Musica barocca e barocchi musicisti alla corte di Luigi XIV
Nella Francia di Luigi XIV re di Francia la musica era protagonista ovunque: in chiesa, a corte, nei palazzi del Marais, ai balli campestri, nelle taverne. Molte erano le dame che si dedicavano al canto, alla danza, allo studio del liuto o del clavicembalo, discipline obbligatorie nell'educazione delle fanciulle della buona società.
Protettrici delle arti, le nobildonne incoraggiavano i musicisti: Mademoiselle de Blois, figlia del Re e di Madame de Montespan, studiava clavicembalo con Delalande che le dedicò alcune sue composizioni; appassionata di musica come suo marito, il futuro Reggente, quando i musicisti del Re suonavano presso Madame de Maintenon non si lasciava mai sfuggire l'occasione di essere presente. Madame de Montespan offriva concerti tutte le sere, stratagemma infallibile per attirare Luigi XIV e fece conoscere alla corte una clavicembalista di soli quindici anni, Mademoiselle Jacquet, i cui virtuosismi mandavano tutti in visibilio.
Mademoiselle de Guise ospitava nel suo palazzo a Parigi uno dei più grandi compositori e organisti dell'epoca, Marc Antoine Charpentier, affidandogli la direzione dei concerti.
La regina Maria Teresa d'Austria, per contro, manteneva i suoi musicisti più per tradizione che per gusto personale, in ciò raro esempio nella famiglia reale.
Il delfino, al contrario, era presente a tutte le opere, in sintonia con la moglie, protettrice del grande clavicembalista d'Auglebert; il loro figlio, il duca di Borgogna, imparò a suonare il clavicembalo sotto la guida di Couperin; la sua giovane moglie prendeva invece lezioni di danza da Raynal ed era ascoltatrice instancabile degli artisti che Luigi XIV metteva a sua disposizione; il Re si recava spesso a far visita alla nipote dove ascoltava frammenti d'opera di Lulli.
Molière nella sua commedia “Il borghese gentiluomo”, consigliava al protagonista “di dare un concerto di musica ogni mercoledì e ogni giovedì, di avere tre voci, una alta, una contralta e una bassa, che saranno accompagnate da una viola, da una tiorba, da un clavicembalo e da due violini”.

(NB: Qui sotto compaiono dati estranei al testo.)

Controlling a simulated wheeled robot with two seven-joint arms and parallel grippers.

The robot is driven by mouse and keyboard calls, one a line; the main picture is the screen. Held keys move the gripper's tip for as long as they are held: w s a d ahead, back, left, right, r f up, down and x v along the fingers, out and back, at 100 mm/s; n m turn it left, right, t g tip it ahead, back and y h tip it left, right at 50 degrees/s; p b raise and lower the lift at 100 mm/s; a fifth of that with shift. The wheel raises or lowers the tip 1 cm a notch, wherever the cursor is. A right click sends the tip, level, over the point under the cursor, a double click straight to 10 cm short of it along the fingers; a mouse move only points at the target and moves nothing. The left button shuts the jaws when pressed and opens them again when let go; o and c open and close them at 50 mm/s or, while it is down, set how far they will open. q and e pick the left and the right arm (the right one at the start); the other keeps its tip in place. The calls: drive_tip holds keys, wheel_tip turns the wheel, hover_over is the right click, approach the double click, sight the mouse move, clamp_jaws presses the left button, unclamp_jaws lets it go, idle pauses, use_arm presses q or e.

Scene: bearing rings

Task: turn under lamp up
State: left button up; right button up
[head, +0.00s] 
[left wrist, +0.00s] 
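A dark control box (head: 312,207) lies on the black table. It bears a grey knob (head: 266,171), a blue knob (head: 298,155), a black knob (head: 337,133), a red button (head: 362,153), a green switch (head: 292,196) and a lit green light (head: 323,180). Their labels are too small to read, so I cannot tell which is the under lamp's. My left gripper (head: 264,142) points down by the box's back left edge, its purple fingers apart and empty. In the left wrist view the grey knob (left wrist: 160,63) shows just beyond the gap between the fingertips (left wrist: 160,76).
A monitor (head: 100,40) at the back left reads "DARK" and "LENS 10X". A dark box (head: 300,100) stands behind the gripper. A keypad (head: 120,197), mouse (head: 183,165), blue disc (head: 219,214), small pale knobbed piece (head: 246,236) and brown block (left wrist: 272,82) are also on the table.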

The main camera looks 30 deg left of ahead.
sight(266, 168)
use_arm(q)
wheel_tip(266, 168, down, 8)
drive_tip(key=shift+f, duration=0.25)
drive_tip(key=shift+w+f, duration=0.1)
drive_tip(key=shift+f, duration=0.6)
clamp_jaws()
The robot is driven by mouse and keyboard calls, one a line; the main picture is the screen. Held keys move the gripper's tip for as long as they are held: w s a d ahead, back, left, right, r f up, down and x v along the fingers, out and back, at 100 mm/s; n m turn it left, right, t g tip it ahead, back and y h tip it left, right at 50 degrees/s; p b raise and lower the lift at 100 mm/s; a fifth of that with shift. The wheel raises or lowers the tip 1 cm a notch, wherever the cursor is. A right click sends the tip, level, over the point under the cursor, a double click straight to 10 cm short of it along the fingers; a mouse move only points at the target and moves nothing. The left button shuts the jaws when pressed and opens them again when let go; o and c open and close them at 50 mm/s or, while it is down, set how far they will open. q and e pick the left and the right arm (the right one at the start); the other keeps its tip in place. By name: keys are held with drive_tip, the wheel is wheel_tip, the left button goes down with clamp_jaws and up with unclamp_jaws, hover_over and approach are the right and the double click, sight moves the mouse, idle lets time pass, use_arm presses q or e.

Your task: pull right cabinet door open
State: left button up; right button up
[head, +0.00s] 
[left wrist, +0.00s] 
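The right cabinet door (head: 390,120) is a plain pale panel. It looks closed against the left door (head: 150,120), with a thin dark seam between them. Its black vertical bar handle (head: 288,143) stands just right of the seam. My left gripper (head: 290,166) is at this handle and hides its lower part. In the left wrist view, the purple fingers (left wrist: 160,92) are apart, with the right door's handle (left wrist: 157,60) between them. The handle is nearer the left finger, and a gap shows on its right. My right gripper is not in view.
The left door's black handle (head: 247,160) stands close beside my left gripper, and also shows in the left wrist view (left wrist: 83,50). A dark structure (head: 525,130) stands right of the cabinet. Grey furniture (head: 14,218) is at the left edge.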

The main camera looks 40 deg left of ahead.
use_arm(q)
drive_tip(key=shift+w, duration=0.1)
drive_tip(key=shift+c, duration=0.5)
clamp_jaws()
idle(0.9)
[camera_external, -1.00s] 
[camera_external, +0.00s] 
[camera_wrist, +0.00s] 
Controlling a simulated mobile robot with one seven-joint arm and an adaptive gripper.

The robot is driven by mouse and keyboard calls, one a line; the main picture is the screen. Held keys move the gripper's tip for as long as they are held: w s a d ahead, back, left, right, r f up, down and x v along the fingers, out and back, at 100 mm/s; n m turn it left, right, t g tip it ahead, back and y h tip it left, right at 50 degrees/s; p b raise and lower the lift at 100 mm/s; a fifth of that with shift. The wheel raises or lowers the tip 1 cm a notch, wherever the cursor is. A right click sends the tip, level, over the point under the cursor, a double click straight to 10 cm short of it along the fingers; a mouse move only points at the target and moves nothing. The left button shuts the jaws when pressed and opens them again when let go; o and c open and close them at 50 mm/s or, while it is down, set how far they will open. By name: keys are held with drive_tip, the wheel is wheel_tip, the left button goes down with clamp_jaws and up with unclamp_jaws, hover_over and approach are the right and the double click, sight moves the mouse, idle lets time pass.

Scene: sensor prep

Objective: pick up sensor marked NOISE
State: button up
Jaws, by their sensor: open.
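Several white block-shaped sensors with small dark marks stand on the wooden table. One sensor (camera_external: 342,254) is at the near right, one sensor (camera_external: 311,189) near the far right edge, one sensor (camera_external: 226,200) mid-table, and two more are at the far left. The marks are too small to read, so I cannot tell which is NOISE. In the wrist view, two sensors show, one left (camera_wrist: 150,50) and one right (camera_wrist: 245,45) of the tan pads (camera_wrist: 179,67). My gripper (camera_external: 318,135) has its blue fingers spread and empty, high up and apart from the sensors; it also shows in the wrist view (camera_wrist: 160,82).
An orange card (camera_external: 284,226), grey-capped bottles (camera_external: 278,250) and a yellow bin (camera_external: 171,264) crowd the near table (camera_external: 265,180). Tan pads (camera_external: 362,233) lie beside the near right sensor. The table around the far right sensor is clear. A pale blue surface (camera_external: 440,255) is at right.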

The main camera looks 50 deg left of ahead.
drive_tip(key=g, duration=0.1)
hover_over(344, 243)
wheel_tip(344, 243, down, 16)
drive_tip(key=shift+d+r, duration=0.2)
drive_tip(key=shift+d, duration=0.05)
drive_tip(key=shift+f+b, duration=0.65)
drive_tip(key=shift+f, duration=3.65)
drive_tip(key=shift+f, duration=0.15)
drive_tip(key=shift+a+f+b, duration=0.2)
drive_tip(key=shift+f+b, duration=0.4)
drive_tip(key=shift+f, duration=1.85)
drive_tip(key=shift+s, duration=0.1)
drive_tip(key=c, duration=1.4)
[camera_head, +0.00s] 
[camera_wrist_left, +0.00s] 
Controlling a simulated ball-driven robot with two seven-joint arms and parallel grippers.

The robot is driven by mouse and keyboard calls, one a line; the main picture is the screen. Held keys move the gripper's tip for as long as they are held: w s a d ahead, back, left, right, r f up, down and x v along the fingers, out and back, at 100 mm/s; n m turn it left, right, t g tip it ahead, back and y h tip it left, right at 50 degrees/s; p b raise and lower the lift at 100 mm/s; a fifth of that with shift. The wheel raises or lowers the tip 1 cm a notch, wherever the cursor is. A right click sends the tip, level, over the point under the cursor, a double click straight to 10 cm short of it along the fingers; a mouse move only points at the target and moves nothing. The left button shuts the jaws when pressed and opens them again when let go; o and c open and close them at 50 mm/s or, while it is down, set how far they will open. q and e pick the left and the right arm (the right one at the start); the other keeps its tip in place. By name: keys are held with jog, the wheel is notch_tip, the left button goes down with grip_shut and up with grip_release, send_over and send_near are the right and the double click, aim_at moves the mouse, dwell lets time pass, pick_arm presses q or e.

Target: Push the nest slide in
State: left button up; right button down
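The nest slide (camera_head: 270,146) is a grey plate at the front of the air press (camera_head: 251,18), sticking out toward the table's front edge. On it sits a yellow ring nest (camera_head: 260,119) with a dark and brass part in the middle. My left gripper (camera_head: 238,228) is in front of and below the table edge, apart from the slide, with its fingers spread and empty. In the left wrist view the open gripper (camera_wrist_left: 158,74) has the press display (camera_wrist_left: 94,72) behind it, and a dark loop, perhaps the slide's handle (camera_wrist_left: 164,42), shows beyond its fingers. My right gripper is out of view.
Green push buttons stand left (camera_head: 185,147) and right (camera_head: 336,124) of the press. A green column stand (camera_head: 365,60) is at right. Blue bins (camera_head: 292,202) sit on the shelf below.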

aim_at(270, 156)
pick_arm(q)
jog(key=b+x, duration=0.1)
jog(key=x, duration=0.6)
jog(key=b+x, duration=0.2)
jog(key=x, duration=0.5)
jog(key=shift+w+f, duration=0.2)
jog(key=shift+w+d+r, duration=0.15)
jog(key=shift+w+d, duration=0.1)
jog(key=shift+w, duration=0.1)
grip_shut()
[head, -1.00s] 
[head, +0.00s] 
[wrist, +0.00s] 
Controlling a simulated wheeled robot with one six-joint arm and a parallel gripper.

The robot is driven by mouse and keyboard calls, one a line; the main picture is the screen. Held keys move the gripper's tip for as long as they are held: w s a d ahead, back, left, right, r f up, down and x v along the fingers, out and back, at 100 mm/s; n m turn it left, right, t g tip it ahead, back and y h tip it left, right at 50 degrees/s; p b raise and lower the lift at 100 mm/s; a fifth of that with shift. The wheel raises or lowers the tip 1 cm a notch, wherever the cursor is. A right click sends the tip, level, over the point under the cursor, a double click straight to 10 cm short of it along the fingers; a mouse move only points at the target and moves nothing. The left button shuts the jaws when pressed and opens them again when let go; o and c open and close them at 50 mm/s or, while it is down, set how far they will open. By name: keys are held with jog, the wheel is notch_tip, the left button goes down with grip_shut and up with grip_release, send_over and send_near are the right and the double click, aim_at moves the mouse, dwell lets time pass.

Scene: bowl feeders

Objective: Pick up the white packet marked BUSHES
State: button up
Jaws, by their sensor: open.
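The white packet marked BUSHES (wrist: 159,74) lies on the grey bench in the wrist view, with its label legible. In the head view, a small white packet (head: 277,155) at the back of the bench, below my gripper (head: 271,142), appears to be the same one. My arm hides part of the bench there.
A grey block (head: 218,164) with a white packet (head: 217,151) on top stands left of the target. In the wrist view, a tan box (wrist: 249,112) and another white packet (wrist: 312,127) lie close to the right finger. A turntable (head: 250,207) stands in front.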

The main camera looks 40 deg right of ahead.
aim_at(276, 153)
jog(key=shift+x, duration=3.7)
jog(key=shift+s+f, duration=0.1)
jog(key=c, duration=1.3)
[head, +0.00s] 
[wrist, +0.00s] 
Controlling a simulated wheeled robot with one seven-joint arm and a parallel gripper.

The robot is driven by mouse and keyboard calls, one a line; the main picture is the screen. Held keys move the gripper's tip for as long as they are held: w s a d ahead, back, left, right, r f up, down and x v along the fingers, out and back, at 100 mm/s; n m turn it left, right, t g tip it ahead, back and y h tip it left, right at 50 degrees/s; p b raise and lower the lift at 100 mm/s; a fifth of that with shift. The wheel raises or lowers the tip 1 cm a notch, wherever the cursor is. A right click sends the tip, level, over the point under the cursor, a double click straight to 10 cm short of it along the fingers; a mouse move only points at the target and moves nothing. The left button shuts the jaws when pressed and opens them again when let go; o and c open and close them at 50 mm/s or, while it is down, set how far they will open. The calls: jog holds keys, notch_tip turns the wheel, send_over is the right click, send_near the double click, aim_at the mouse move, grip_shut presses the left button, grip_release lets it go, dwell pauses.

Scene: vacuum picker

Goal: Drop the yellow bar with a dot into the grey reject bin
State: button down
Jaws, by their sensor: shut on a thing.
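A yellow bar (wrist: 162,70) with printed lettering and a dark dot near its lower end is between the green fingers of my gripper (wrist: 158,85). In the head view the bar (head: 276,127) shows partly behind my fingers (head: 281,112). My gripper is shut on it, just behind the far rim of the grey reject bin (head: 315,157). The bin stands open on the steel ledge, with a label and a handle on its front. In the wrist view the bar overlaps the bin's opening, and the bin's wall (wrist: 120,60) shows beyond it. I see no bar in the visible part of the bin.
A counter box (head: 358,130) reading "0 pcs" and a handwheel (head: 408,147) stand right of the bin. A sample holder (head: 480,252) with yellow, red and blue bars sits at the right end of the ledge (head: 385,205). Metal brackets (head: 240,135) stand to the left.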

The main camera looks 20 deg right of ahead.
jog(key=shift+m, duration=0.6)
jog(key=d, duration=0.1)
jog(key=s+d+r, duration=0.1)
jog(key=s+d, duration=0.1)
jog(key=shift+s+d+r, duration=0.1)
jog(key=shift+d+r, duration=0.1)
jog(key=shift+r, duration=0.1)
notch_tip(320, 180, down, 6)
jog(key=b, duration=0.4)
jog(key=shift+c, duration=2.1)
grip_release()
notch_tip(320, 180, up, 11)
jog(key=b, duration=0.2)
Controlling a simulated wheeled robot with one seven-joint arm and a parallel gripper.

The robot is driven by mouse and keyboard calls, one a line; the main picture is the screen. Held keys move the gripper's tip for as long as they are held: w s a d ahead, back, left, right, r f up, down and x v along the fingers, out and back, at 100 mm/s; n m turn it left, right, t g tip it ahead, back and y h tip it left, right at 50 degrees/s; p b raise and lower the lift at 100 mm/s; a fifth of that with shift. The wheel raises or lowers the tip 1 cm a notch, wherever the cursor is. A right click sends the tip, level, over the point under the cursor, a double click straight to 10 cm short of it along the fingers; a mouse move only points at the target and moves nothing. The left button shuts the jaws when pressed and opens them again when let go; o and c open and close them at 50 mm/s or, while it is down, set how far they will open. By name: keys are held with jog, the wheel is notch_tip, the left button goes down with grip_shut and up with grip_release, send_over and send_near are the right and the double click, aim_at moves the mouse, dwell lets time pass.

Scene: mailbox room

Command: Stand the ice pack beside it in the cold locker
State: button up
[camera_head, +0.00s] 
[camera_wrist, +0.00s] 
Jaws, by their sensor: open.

Alcuni musicisti davano concerti privati, ma in generale erano attirati da Luigi XIV; al Louvre, la corte danzava e cantava nell'appartamento dei sovrani; nel castello delle Tuileries, il “teatro delle macchine” costruito da Vigarani ospitava le opere di Lulli; a Fontainebleau, la Corte si riuniva nella galleria dei cervi; a Versailles, invece, non vi era un luogo fisso per gli spettacoli: i concerti si svolgevano indifferentemente nel maneggio della grande scuderia, davanti alla serra, nella corte di marmo, sulle sponde del Grande Canale, e naturalmente all'interno del palazzo.
Il re e la sua corte assistevano tutte le mattine a una messa bassa durante la quale si poteva ascoltare l'orchestra della Cappella. Il sovrintendente e compositore della camera del Re, Lulli, imponeva il suo gusto a proponeva dei “miserere” e dei “Te Deum” di sua composizione. A fianco dell'organista si schieravano violini, violoncelli, contrabbassi, flauti, oboi, clarinetti, fagotti, corni, trombe e timpani; gli intenditori zittivano i chiacchieroni per apprezzare meglio i talenti della grande banda o della piccola banda dei violini del re.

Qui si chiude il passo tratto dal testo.